When politicians talk about governments benefiting business, they almost always talk too generically. Very few governmental actions can help, or hurt, all businesses equally. Walmart and Ridenbaugh Press are unlikely to be equal recipients of benefits of any single government policy. (Well, health care reform comes to mind, but not many others.)
This comes to mind with today's Idaho Statesman story about Governor C.L. "Butch Otter and his take on the economy.
Otter is famously down on government and a cheerleader for the private marketplace. But not, it turns out, all of the private marketplace in anything resembling an equal way. Otter grew up in a rural area. He attends and participates in rodeos and similar events. He worked in his formative professional years for a large agricultural processing company (J.R. Simplot). His background wouldn't necessarily have pushed his view and perspective hard toward the traditional, and mostly vanished, rural farm/ranch sense of what the world is about. But it seems to have done. (Look at the pictures on the governor's web site front page.)
What practical effect does this have?
That's where the story today, by Rocky Barker, picks up. He starts with a description of the governor's recent trade mission to Asia, and described solid work in helping bridge international trade - for some businesses, not exclusively but mainly the agricultural-based and the well-connected (such as Melaleuca). From the story:
In China, Otter repeated the economic vision he has held for Idaho for decades.
"You've got to dig it out of the ground, you've got to grow it or you've got to cut it out of the forest," Otter said in meetings aimed at bringing Chinese investors to Idaho. Even computers, Otter said, are built with natural resources like silicon.
And there was this: "This vision leaves out those companies who are not aimed at farming, mining and logging, said Mark Rivers, a Downtown Boise developer who opened the innovative business incubator the Water Cooler. It discourages the very creative people who are the raw material of the next economic boom. 'You can't say you are a new economy state with an old economy mentality,' Rivers said."

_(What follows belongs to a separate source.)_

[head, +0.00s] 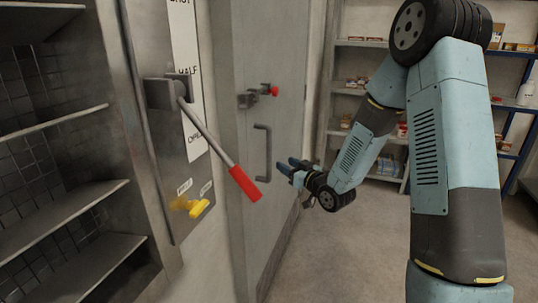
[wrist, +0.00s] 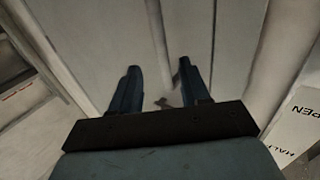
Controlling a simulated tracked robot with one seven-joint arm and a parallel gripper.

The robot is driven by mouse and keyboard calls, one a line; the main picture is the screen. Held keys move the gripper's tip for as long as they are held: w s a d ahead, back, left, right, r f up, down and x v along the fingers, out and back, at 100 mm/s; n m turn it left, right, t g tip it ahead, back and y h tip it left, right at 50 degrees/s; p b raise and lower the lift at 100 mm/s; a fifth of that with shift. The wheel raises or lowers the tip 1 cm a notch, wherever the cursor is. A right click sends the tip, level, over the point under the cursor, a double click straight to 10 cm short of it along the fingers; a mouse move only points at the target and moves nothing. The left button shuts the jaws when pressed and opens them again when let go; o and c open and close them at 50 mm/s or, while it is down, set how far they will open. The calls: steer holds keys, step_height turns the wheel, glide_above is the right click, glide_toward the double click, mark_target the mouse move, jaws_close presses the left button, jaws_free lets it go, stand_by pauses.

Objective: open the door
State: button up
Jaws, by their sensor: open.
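The grey door (head: 285,55) stands in the middle of the head view and looks closed. It carries a vertical bar handle (head: 268,153) and, above it, a dark latch with a red knob (head: 274,90). My gripper (head: 287,165) is just right of the bar handle in the picture, with its fingers toward the door; I cannot tell the gap. In the wrist view my gripper (wrist: 158,73) is open, its two dark fingers apart in front of a pale panel surface. A small grey part (wrist: 163,102) shows between the fingers; I cannot tell what it is.
Left of the door, a lever with a red grip (head: 245,184) sticks out from a panel labelled HALF (head: 186,70). Metal shelves (head: 60,200) stand at the left, stocked shelves (head: 365,90) behind. Floor is clear at the right.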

Idaho's considerable growth in the last generation has had nothing to do with the kind of resource businesses Otter seems to focus on. It has had to do with technology and service businesses, primarily. And Idaho's population is less and less rural, these days; at this point, most of it suburban.
Not that the resource or older businesses aren't important; of course they are. But Otter's view seems to be that other businesses - which is to say the great majority of businesses, even in Idaho - are valuable in large part to the extent that help or support those he sees as central.
It's a narrow view of the economy, and becoming narrower.